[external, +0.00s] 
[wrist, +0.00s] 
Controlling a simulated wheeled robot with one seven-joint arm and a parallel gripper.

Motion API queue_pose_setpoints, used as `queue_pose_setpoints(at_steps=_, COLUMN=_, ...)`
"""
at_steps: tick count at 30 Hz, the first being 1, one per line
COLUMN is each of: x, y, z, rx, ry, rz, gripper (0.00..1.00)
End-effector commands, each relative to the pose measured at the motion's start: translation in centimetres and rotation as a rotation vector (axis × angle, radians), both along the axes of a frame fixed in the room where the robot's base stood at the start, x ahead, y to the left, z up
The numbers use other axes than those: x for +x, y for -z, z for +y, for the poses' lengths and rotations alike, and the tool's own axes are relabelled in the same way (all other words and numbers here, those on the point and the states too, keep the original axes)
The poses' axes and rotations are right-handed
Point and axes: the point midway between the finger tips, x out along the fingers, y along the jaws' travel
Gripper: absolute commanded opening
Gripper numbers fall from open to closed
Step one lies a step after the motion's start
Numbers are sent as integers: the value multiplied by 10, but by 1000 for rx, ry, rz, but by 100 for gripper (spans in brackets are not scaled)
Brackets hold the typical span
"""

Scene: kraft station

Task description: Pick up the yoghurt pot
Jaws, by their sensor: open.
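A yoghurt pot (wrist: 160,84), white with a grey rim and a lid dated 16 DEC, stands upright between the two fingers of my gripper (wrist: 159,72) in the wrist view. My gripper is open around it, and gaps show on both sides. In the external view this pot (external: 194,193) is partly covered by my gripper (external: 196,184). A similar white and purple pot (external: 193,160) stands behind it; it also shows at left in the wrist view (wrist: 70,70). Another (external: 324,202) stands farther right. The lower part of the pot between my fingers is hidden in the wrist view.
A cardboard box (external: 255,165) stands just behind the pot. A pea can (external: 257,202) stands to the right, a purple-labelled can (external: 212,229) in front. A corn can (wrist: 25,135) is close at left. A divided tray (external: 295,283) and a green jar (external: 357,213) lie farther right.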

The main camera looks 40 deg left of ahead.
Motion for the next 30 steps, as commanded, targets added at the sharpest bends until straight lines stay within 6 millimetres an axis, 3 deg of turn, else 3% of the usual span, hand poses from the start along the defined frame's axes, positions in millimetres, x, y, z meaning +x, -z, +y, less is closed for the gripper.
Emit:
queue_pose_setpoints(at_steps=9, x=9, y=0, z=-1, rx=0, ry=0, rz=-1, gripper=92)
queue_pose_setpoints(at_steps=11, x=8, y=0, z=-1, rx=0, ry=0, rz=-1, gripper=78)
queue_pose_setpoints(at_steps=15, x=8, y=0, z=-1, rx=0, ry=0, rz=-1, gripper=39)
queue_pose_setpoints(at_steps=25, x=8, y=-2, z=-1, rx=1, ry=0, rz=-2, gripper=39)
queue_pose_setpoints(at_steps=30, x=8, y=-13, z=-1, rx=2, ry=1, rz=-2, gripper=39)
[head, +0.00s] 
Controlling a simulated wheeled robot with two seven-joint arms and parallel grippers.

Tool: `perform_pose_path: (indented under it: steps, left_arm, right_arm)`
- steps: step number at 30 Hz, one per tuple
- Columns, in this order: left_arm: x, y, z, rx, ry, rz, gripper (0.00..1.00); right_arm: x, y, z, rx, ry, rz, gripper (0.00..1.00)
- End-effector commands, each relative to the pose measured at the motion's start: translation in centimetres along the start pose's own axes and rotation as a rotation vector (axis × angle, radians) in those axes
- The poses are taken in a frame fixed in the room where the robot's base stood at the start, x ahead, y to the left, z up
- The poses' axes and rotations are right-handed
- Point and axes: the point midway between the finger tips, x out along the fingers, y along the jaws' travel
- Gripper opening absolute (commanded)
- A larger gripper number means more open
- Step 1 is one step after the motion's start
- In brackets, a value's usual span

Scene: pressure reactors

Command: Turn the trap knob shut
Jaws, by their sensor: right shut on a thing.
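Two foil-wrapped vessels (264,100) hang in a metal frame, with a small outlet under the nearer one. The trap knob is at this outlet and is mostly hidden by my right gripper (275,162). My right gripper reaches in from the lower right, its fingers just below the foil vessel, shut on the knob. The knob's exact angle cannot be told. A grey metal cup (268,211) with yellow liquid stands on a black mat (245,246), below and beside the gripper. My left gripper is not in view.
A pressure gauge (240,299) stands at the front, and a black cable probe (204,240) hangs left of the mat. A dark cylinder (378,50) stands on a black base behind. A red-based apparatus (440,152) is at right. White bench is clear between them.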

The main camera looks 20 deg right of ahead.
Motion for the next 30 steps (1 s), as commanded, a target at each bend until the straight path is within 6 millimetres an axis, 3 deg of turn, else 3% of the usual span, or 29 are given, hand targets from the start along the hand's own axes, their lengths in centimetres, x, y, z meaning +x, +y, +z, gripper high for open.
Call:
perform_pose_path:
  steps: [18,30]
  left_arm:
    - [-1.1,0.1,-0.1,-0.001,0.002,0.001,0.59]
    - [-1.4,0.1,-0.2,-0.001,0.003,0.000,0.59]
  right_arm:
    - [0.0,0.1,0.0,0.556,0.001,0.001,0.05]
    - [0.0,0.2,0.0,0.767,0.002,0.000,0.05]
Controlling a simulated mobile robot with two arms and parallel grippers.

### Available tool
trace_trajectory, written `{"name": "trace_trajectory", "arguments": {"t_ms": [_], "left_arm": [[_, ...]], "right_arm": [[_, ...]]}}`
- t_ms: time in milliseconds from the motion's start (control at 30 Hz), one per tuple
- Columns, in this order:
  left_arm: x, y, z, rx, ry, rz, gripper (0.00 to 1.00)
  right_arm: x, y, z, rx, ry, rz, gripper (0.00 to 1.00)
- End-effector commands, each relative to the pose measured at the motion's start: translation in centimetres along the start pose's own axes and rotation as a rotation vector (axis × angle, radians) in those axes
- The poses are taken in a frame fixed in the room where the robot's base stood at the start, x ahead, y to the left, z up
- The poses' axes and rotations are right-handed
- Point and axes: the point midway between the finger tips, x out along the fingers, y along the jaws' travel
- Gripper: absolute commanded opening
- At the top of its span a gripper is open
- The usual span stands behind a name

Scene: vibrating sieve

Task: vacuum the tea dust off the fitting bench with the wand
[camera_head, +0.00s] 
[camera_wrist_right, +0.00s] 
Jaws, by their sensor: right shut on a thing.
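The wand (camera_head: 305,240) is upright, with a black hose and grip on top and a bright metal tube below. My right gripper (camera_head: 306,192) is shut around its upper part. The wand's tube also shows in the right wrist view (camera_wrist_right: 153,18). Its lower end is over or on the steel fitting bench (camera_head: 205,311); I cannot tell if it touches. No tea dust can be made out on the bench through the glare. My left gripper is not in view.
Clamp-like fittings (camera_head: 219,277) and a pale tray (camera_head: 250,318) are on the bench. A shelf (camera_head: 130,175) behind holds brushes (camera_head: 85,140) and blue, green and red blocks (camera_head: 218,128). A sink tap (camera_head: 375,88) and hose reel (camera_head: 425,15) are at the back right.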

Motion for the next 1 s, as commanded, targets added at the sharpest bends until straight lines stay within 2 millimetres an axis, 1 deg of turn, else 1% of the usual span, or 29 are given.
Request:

▶ **Task details**:
Only lines that contain the word "given" are wanted; copy each of them.

▶ **Task result**:
Motion for the next 30 steps (1 s), as commanded, a target at each bend until the straight path is within 6 millimetres an axis, 3 deg of turn, else 3% of the usual span, or 29 are given, hand targets from the start along the hand's own axes, their lengths in centimetres, x, y, z meaning +x, +y, +z, gripper high for open.
Motion for the next 1 s, as commanded, targets added at the sharpest bends until straight lines stay within 2 millimetres an axis, 1 deg of turn, else 1% of the usual span, or 29 are given.

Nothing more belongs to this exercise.